Pahami Aku dan Pahamkan Kepadaku

Ilustrasi
Foto: discoverlight
Ilustrasi

Kala itu seorang anak, pendatang baru di kota yang sebenarnya sudah tidak asing baginya, duduk termenung di sudut sebuah masjid. Perlahan ia melangkah menuju parkir motor, tertunduk lesu seolah “jiwa”-nya telah terampas. Beberapa menit kemudian, ia telah pergi meninggalkan masjid itu. Apa yang terjadi padanya?

***

Beberapa hari yang lalu, ia merasa bahagia. Nampak keceriaan di wajahnya, semangatnya pun begitu terpancar dan menulari orang-orang di sekitarnya. Bagaimana tidak? Baru beberapa pekan ia tergabung dalam sebuah organisasi, tapi ia sudah akan dikaryakan bersama teman-temannya. Membuat mading secara berkelompok.

Ia dan kelompoknya ditugaskan membuat mading dengan tema jilbab. Setelah pembagian tugas, mereka pun mulai mengumpulkan bahan. Ia bertugas menggambar contoh jilbab syar’i dan yang belum syar’i. Sedangkan, teman-temannya yang mencari artikel maupun mengumpulkan dalil terkait kewajiban berjilbab.

Tak lama setelah tiba di kamar kosnya, ia telah tenggelam dalam dunianya. Dengan beberapa lembar kertas, penghapus, maupun spidol ia menggambar ditemani pensil kesayangannya. Beberapa kali terlukis senyum di wajahnya, begitu indah. Sesekali gurat keseriusan hadir, perubahan mimik wajah yang lucu.

20 menit, 60 menit,dan 90 menit pun tanpa terasa telah berlalu. Tugasnya telah selesai. Matanya berbinar, senyum indah itu tak lepas dari wajahnya. Nampak kepuasan batin yang ia rasakan. Kebahagiaannya, rencana hebatnya, yang kemudian hanya tinggal kenangan pahit.

***

Tibalah saat baginya dan kelompoknya berkumpul menyempurnakan mading mereka. Tak jauh dari lokasi mereka, tercium bau kertas terbakar. Ya, membakar kertas memang sudah menjadi salah satu hal yang biasa baginya ketika membuat mading.

Celoteh dan tawa mereka memecah keheningan di siang itu. Ternyata, tak beberapa lama kemudian kegiatan mereka menarik perhatian beberapa senior. Alhasil para senior pun hanyut dalam suasana hangat tersebut.

Setelah mading dirasa sudah sesuai dengan rencana, akhirnya mereka pun berbenah dan pulang. Keesokan harinya, terlihat semua mading dari berbagai kelompok telah terpasang.

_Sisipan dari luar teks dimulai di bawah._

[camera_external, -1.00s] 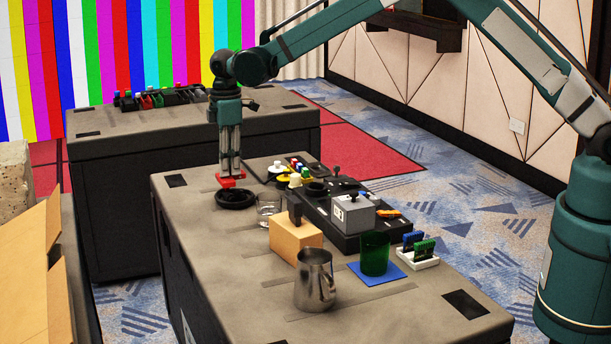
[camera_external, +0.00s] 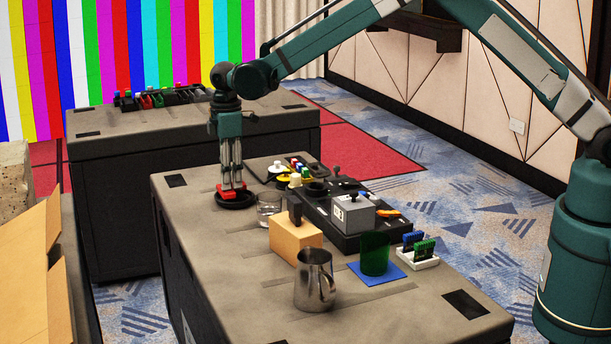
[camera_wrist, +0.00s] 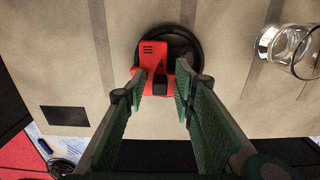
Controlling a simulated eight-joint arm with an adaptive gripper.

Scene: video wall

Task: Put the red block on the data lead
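The red block (camera_wrist: 152,57) is between the fingertips of my gripper (camera_wrist: 161,76), one finger on each side of it. The block also shows in the external view (camera_external: 233,188), below my gripper (camera_external: 232,183). The data lead appears to be the coiled black ring (camera_external: 236,201) lying flat near the table's far left end. In the wrist view the ring (camera_wrist: 188,45) lies directly beneath the block, which covers its left part. The block is low over the ring; whether it touches it, I cannot tell. The fingers hide the block's lower side edges.
A clear glass (camera_external: 269,208) stands just right of the ring. A wooden block (camera_external: 295,238), a metal jug (camera_external: 314,281) and a black console (camera_external: 345,238) with a grey box (camera_external: 352,212) are nearby. A green cup (camera_external: 375,253) stands on a blue mat. The table's left side is clear.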

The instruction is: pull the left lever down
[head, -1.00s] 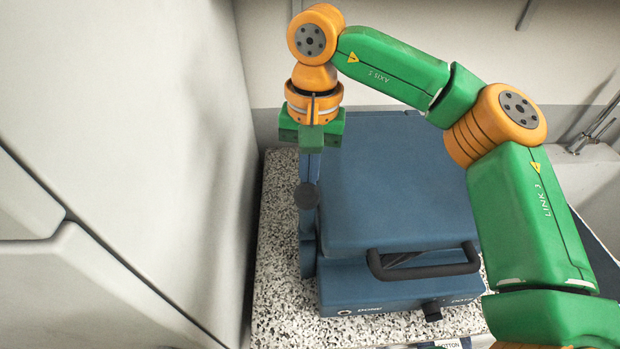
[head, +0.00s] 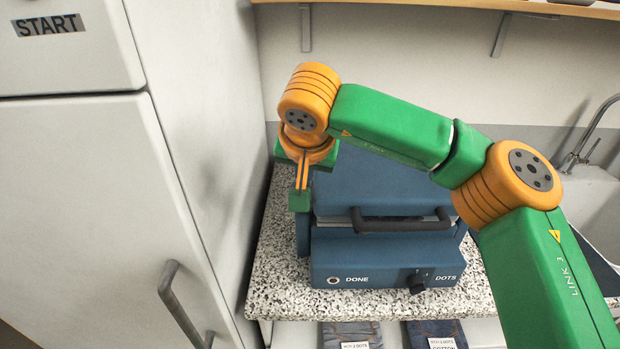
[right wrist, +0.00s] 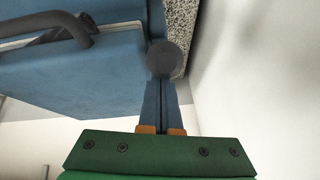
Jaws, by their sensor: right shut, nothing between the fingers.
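The blue press (head: 385,240) stands on a speckled counter, its lid down. The left lever, a narrow blue arm, runs along the press's left side; only its lower part (head: 304,240) shows in the head view. Its dark round knob (right wrist: 163,58) shows in the right wrist view and is hidden in the head view. My right gripper (head: 299,201) is shut and empty, at the lever in front of the press's left edge. Whether the fingers touch the lever, I cannot tell. My left gripper is not in view.
A tall pale cabinet (head: 85,190) with a dark handle (head: 178,305) stands close on the left. The press has a dark lid handle (head: 400,222) and a dial (head: 417,283). Folded jeans (head: 350,333) lie below the counter (head: 262,270). A sink tap (head: 590,140) is at the right.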

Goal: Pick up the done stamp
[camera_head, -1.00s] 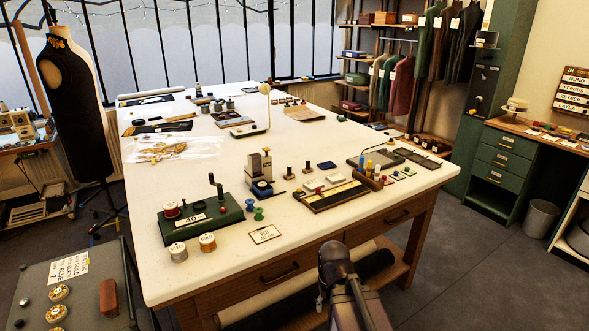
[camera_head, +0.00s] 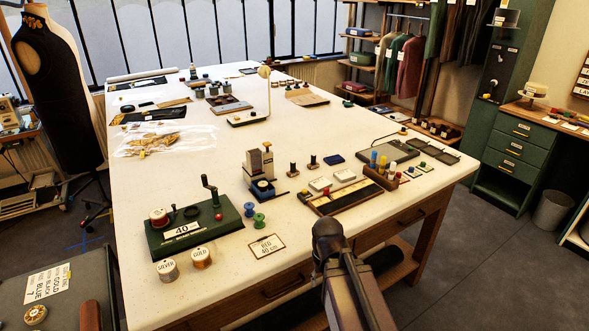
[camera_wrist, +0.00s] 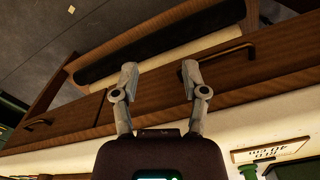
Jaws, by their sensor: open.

Teman-teman menyukai gambarnya. Ia pun bertekad untuk terus belajar menggambar. Memperindah gambarnya, melukis senyum pada wajah setiap orang yang melihat gambarnya.

Namun beberapa hari kemudian, gambar perempuan berjilbab itu kini tampak tanpa kepala. Ada yang sengaja menyobek bagian itu. Hatinya memang hancur. Ia berusaha tetap berpikiran positif. “Mungkin ada orang lain dalam organisasinya yang beranggapan bahwa menggambar diperbolehkan asalkan tidak ada kepalanya,” pikirnya sembari terus berusaha menenangkan hatinya.

Beberapa hari setelah kejadian itu, ia kembali. Melanjutkan membaca mading yang dibuat oleh kelompok lain. Akan tetapi, apa yang ia temukan? Gambarnya yang sebelumnya tanpa kepala, kini habis tak tersisa. “Apa aku telah salah menggambar? Apa Islam tidak membolehkan menggambar? Kalau begitu, mengapa aku diajari menggambar ketika sekolah?”

Ia segera beranjak ke luar ruangan itu, menuju sudut sebuah masjid. Menenangkan diri. Terdiam, tapi pikirannya berjalan entah kemana. Hatinya terluka. Tak beberapa lama kemudian, ia berjalan menuju motornya. “Ya, mungkin aku tidak usah menggambar lagi.”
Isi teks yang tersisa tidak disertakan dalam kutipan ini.